3. The extent and duration of snow cover and sea ice have decreased across the Arctic. Temperatures in the permafrost have risen by up to 2°C. The southern limit of permafrost has moved northward in Russia and Canada.

4. The largest and most permanent bodies of ice in the Arctic – multiyear sea ice, mountain glaciers, ice caps and the Greenland Ice Sheet – have all been declining 
faster since 2000 than they did in the previous decade.

5. Model projections reported by the Intergovernmental Panel on Climate Change (IPCC) in 2007 underestimated the rates of change now observed in sea ice.  [Deniers rejoice! The IPCC was wrong.  But alas, wrong in the wrong direction.]

6. Maximum snow depth is expected to increase over many areas by 2050, with greatest increases over Siberia. Despite this, average snow cover duration is projected to decline by up to 20% by 2050.

7. The Arctic Ocean is projected to become nearly ice-free in summer within this century, likely within the next thirty to forty years. [It's not hard to find people on the Web, who know what they are talking about, who believe this will happen before 2020.  While 2012 is, at this writing, on a record pace for Arctic sea ice melt, it remains to be seen whether a new ultimate summer low will result.  What we can say, however, is that there has been no recovery from the 2007 summer low, which was sharply lower than the summer lows in previous years going back to 1979 (when measurements began). You can check out sea ice area through this wonderful interactive graphic, which provides data by day and year.  You can "erase" years by clicking on them at the right, and if you erase back to 2007, you will see that the summer low was roughly 3 million square kilometers, almost exactly a whopping 25% below the low of 4 million reached in 2006.]

8. Changes in the cryosphere cause fundamental changes to the characteristics of Arctic ecosystems and in some cases loss of entire habitats.
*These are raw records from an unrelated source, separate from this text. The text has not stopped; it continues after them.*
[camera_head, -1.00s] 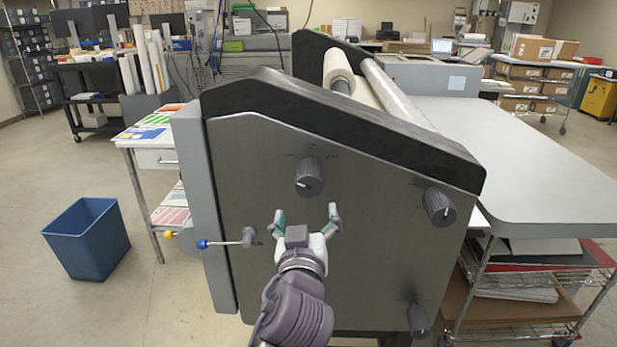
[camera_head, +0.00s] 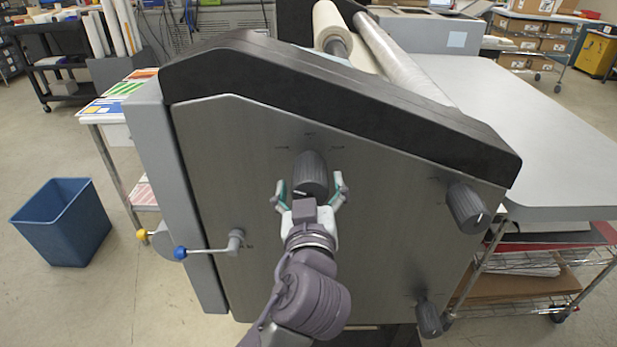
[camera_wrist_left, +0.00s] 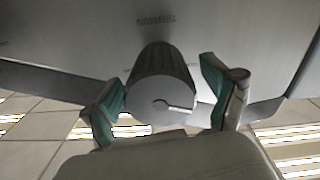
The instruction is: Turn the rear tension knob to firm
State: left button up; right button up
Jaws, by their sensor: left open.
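A dark ribbed knob (camera_head: 311,174) sits high on the laminator's grey side panel (camera_head: 240,140), with small marks around it too small to read. Its face (camera_wrist_left: 160,100) shows in the left wrist view, with a pale pointer line toward the right. My left gripper (camera_head: 311,190) is open at this knob, one finger on each side. In the left wrist view its fingers (camera_wrist_left: 165,105) flank the knob; the right one stands apart, and contact on the left is unclear. Two similar knobs sit at the panel's right (camera_head: 467,206) and lower right (camera_head: 428,318). My right gripper is out of view.
A lever with a blue ball end (camera_head: 181,253) sticks out at the panel's lower left. A blue bin (camera_head: 62,222) stands on the floor at left. A grey table (camera_head: 520,140) and wire shelf (camera_head: 520,295) are at right.

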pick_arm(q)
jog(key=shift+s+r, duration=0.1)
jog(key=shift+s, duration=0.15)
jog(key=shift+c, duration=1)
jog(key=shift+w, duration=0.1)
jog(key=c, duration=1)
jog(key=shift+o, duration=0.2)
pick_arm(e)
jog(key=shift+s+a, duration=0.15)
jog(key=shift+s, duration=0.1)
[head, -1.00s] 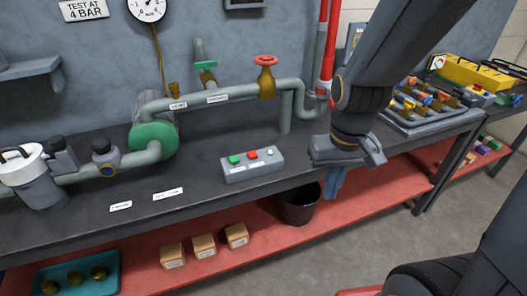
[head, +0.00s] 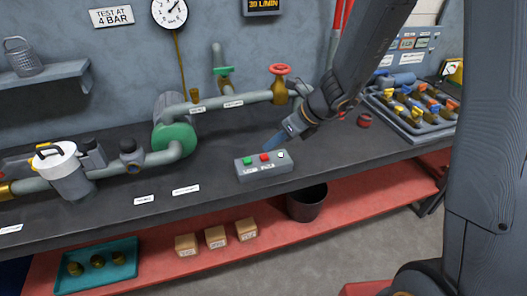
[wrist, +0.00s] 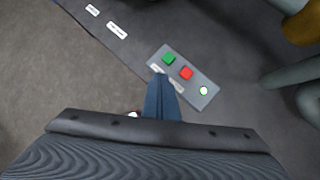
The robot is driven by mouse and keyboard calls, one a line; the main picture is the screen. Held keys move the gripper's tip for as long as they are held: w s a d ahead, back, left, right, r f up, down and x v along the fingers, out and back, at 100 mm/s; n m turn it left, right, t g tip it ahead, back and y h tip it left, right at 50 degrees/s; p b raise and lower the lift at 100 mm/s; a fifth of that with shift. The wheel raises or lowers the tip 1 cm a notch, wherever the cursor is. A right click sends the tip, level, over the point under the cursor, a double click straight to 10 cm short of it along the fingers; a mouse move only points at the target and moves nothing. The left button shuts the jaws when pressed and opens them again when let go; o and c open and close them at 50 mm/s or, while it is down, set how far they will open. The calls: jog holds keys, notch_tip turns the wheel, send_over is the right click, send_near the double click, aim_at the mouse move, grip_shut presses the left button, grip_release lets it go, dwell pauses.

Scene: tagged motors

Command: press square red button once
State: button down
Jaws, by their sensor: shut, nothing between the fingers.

This has consequences for people who receive benefits from Arctic ecosystems. [OK, now I know we are getting into stuff many people who don't live in the Arctic don't care about.  Before you lose interest, though, be sure to check out Key Findings 12 and 13 below.]

9. The observed and expected future changes to the Arctic cryosphere impact Arctic society on many levels. There are challenges, particularly for local communities and traditional ways of life. There are also new opportunities.

10. Transport options and access to resources are radically changed by differences in the distribution and seasonal occurrence of snow, water, ice and permafrost in the Arctic. This affects both daily living and commercial activities.

11. Arctic infrastructure faces increased risks of damage due to changes in the cryosphere, particularly the loss of permafrost and land-fast sea ice.

12. Loss of ice and snow in the Arctic enhances climate warming by increasing absorption of the sun’s energy at the surface of the planet. It could also dramatically increase emissions of carbon dioxide and methane and change large-scale ocean currents. The combined outcome of these effects is not yet known. [Emphasis added. For one of the apparent first unexpected impacts, see Linking Weird Weather to Rapid Warming of the Arctic, by Jennifer Francis, who is studying how the melting Arctic appears to be changing the behavior of the jet stream and causing weather patterns--drought, rainfall, heat--to stay in one place for longer periods. Oops.]

13. Arctic glaciers, ice caps and the Greenland Ice Sheet contributed over 40% of the global sea level rise of around 3 mm per year observed between 2003 and 2008. In the future, global sea level is projected to rise by 0.9–1.6 m by 2100 and Arctic ice loss will make a substantial contribution to this.

14. Everyone who lives, works or does business in the Arctic will need to adapt to changes in the cryosphere. Adaptation also requires leadership from governments and international bodies, and increased investment in infrastructure.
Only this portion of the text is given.